What the task asks:
Repeat every line of the material, character for character.

--- --- ---

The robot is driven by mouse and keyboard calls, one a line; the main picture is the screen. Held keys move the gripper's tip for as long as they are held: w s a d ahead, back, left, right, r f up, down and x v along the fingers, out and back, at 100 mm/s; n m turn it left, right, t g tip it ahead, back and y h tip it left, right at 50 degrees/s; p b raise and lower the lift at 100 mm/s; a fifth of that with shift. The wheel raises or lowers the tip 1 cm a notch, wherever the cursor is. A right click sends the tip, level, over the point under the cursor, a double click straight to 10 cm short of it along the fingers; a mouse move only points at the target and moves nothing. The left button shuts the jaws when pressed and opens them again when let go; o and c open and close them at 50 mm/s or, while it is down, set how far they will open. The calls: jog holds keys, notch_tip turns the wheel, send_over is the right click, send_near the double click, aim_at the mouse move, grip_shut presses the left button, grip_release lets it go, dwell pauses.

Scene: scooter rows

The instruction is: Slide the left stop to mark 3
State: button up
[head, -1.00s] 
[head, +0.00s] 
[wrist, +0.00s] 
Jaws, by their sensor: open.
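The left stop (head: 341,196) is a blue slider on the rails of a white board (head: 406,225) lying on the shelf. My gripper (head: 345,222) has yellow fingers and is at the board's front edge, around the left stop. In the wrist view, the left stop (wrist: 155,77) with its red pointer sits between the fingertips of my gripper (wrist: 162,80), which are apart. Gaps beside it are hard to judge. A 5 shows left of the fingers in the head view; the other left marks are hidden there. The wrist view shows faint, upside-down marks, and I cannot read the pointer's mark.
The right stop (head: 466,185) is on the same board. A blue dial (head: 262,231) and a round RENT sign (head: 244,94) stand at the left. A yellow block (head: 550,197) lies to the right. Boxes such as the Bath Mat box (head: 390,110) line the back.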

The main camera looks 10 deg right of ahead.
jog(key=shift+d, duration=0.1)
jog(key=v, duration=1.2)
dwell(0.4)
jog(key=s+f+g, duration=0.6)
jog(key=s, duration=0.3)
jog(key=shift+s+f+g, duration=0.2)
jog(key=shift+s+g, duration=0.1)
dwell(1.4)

--- --- ---

Written answer:
The robot is driven by mouse and keyboard calls, one a line; the main picture is the screen. Held keys move the gripper's tip for as long as they are held: w s a d ahead, back, left, right, r f up, down and x v along the fingers, out and back, at 100 mm/s; n m turn it left, right, t g tip it ahead, back and y h tip it left, right at 50 degrees/s; p b raise and lower the lift at 100 mm/s; a fifth of that with shift. The wheel raises or lowers the tip 1 cm a notch, wherever the cursor is. A right click sends the tip, level, over the point under the cursor, a double click straight to 10 cm short of it along the fingers; a mouse move only points at the target and moves nothing. The left button shuts the jaws when pressed and opens them again when let go; o and c open and close them at 50 mm/s or, while it is down, set how far they will open. The calls: jog holds keys, notch_tip turns the wheel, send_over is the right click, send_near the double click, aim_at the mouse move, grip_shut presses the left button, grip_release lets it go, dwell pauses.

Scene: scooter rows

The instruction is: Slide the left stop to mark 3
State: button up
[head, -1.00s] 
[head, +0.00s] 
[wrist, +0.00s] 
Jaws, by their sensor: open.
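The left stop (head: 341,196) is a blue slider on the rails of a white board (head: 406,225) lying on the shelf. My gripper (head: 345,222) has yellow fingers and is at the board's front edge, around the left stop. In the wrist view, the left stop (wrist: 155,77) with its red pointer sits between the fingertips of my gripper (wrist: 162,80), which are apart. Gaps beside it are hard to judge. A 5 shows left of the fingers in the head view; the other left marks are hidden there. The wrist view shows faint, upside-down marks, and I cannot read the pointer's mark.
The right stop (head: 466,185) is on the same board. A blue dial (head: 262,231) and a round RENT sign (head: 244,94) stand at the left. A yellow block (head: 550,197) lies to the right. Boxes such as the Bath Mat box (head: 390,110) line the back.

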The main camera looks 10 deg right of ahead.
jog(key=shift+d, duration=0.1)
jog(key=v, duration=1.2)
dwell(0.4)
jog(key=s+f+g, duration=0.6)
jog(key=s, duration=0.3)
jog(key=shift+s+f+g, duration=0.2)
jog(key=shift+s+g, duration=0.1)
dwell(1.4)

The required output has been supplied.